フクヤマ以前の歴史終焉論
出典: フリー百科事典『ウィキペディア(Wikipedia)』 (2022/06/11 09:36 UTC 版)
「歴史の終わり」の記事における「フクヤマ以前の歴史終焉論」の解説
フクヤマ以前にも歴史終焉論を唱えた哲学者は存在する。ヘーゲルはイエナの会戦、コジェーブは第2次世界大戦の終結に歴史の終わりを見たといわれている。 ヘーゲル、コジェーブの歴史終焉論と、フクヤマの歴史終焉論の歴史段階的な違いは、政治体制論的には共産主義の崩壊以前か、以後かであり、科学技術的には、相互確証破壊が成立するほどの核兵器の有無の差である。
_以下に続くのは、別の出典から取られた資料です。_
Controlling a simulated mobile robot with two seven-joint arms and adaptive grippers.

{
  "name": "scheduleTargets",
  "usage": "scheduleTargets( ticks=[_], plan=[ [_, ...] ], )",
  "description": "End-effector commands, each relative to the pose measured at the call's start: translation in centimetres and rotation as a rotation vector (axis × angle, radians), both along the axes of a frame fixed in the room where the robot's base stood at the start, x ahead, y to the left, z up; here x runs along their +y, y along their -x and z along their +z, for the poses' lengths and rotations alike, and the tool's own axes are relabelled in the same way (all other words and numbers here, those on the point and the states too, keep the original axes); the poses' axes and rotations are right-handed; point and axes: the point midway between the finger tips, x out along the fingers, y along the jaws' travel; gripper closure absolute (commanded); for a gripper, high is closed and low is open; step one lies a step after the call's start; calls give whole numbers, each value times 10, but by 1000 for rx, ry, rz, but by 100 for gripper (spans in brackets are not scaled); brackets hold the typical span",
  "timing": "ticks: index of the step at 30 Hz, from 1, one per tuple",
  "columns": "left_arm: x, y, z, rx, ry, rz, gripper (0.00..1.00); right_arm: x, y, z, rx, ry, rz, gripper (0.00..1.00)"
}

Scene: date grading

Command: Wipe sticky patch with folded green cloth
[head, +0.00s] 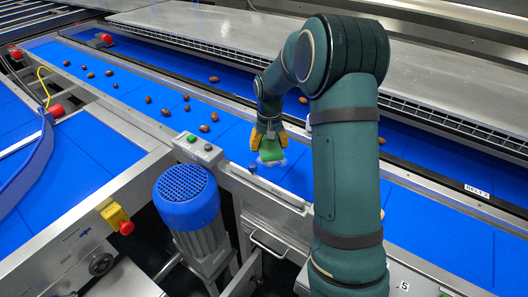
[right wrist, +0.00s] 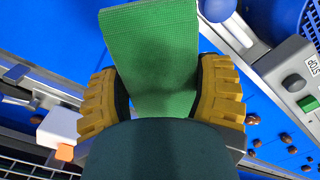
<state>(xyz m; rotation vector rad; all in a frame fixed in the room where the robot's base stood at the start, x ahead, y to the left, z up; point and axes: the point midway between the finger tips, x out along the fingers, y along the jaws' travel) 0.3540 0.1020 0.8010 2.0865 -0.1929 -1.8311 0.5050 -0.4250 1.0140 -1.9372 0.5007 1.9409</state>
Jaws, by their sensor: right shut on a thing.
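The folded green cloth (head: 271,150) is between the yellow fingers of my right gripper (head: 267,136), low over the near blue belt. In the right wrist view the cloth (right wrist: 150,45) fills the gap between both fingers (right wrist: 163,92) and sticks out past them. A pale, whitish patch (head: 272,162) shows on the blue belt around the cloth's lower edge. The cloth covers part of it. I cannot tell for sure whether the cloth is touching the belt. My left gripper is not in view.
Several brown dates (head: 165,112) lie on the blue belt (head: 130,90) left of the gripper. A metal side rail with a button box (head: 198,148) and a blue-capped motor (head: 186,195) stand in front. A wire guard (head: 225,38) runs behind the belt.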

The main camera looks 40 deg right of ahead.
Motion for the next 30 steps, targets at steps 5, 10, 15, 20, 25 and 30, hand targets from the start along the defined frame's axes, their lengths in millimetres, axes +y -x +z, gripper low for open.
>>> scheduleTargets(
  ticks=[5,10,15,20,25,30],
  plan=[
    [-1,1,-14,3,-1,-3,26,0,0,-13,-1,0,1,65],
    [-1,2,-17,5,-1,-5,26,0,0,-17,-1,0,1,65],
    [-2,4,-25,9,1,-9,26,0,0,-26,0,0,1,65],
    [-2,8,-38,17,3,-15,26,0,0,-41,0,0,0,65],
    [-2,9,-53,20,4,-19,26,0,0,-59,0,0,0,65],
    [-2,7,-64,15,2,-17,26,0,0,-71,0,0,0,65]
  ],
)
フクヤマが主張するように、歴史が終わった要因には人道主義や価値相対主義、平等主義が発達し、人間が精神的に成長した点も大きいが、大量破壊兵器が発達し、あらゆる面において先進国間の武力解決が不合理になってしまったため、結果的に対話と多数決による非暴力的決定という民主主義的な手段を採用せざるを得なくなった側面もある。軍事力が飽和化してしまったために、結果的に軍事力というハードパワーそのものが無意味化してしまったのである。また、他国民への差別意識が軽減され、世界レベルでの普遍的認知が達成されたのは、通信・移動手段が発達して高度な世界の一体化が実現されたため、村民、町民、市民、国民と発達してきた同胞意識が世界市民まで拡大できたという側面もある。差別意識や偏見を軽減するには、十分な意志の疎通が行える通信・移動手段などのコミュニケーション技術の発達が不可欠なのである。太古の時代から、人間は他集団や異民族には残酷かつ攻撃的、差別的に対応したが、顔馴染みの同胞や友人には礼儀正しく、紳士的に振舞っていた。 しかし、フクヤマは歴史をイデオロギー発展史と見た場合、アイデアとしての民主主義理念はヘーゲルが指摘したようにイエナの会戦で完成しており、それ以降は本質的な進歩は起きなかったと述べている。あくまで、それを現象論的に、社会科学的に誰が見ても明らかであると証明されるまで、ソ連の崩壊まで待たなければならなかったというだけである。 また、他にマルクスは『経済学批判』のなかで、共産主義社会の実現を歴史の前史の終わりと指摘している。マルクスもレーニンも、歴史は無限に続く弁証法的発展の過程と考えていたため、基本的に「歴史の終わり」という概念はない。だからあくまでも「前史」の終わりと指摘している。例え共産主義体制が成立したとしても、その体制内から新たな矛盾が生まれ、共産主義体制もいつか崩壊すると考えていた。マルクス、レーニンにとって、一体制が永遠に続くなど、宗教的な迷信となんら変わらず、非科学的な見解であった。ニーチェは、貴族道徳と奴隷道徳の二項対立は人間の本質に根ざしたものなので、どちらかが最終的に勝利するということはなく、歴史には終わりも始まりもないという永劫回帰説を主張していた。 「人類の社会の歴史とは階級闘争の歴史である」というマルクスの指摘は鋭かったが、人間が求めていたのは経済的な平等や生産手段の公有化ではなく、認知の平等であった。また、世界の倫理史のなかに貴族道徳と奴隷道徳の対立を見出したニーチェの直感はまさに卓見と呼ぶべきだったが、ニーチェには弁証法的思考という概念がなかった。フクヤマの歴史哲学は、この二人の長所を取り上げて短所を切り捨てるという、いわば弁証法的に止揚、統合することによって成り立っている。